-- Task --
Set down the material exactly as given, please, from its first line through the line that includes "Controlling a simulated".

□ □ □ □

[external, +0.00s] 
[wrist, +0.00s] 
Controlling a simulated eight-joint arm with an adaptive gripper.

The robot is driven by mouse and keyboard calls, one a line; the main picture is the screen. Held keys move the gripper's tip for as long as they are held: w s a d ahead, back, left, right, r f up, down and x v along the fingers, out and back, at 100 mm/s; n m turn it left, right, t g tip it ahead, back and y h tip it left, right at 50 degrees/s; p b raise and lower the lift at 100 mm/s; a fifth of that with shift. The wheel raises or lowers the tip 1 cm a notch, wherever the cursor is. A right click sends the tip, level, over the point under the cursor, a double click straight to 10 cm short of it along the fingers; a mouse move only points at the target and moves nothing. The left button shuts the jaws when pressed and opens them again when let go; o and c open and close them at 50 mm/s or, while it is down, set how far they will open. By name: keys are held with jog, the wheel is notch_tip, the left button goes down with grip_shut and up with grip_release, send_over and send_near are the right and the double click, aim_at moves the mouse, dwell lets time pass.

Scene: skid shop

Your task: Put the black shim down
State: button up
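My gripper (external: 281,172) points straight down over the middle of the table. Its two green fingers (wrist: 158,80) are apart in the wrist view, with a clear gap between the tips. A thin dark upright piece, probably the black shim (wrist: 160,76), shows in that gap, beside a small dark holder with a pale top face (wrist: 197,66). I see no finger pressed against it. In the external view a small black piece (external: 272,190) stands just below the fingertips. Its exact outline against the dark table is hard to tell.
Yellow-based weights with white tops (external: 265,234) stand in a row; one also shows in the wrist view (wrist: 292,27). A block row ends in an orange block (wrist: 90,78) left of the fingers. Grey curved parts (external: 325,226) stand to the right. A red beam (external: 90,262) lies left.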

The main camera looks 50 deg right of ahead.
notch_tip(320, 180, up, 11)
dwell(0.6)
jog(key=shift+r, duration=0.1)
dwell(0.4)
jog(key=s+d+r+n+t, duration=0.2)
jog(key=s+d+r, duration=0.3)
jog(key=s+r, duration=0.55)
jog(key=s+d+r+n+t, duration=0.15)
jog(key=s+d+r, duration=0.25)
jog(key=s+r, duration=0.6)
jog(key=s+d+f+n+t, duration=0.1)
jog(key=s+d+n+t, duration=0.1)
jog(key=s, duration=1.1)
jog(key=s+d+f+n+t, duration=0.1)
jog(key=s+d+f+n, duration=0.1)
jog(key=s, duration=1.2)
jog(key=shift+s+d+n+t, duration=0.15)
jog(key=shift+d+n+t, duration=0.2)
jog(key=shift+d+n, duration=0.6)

□ □ □ □

-- Written solution --
[external, +0.00s] 
[wrist, +0.00s] 
Controlling a simulated eight-joint arm with an adaptive gripper.

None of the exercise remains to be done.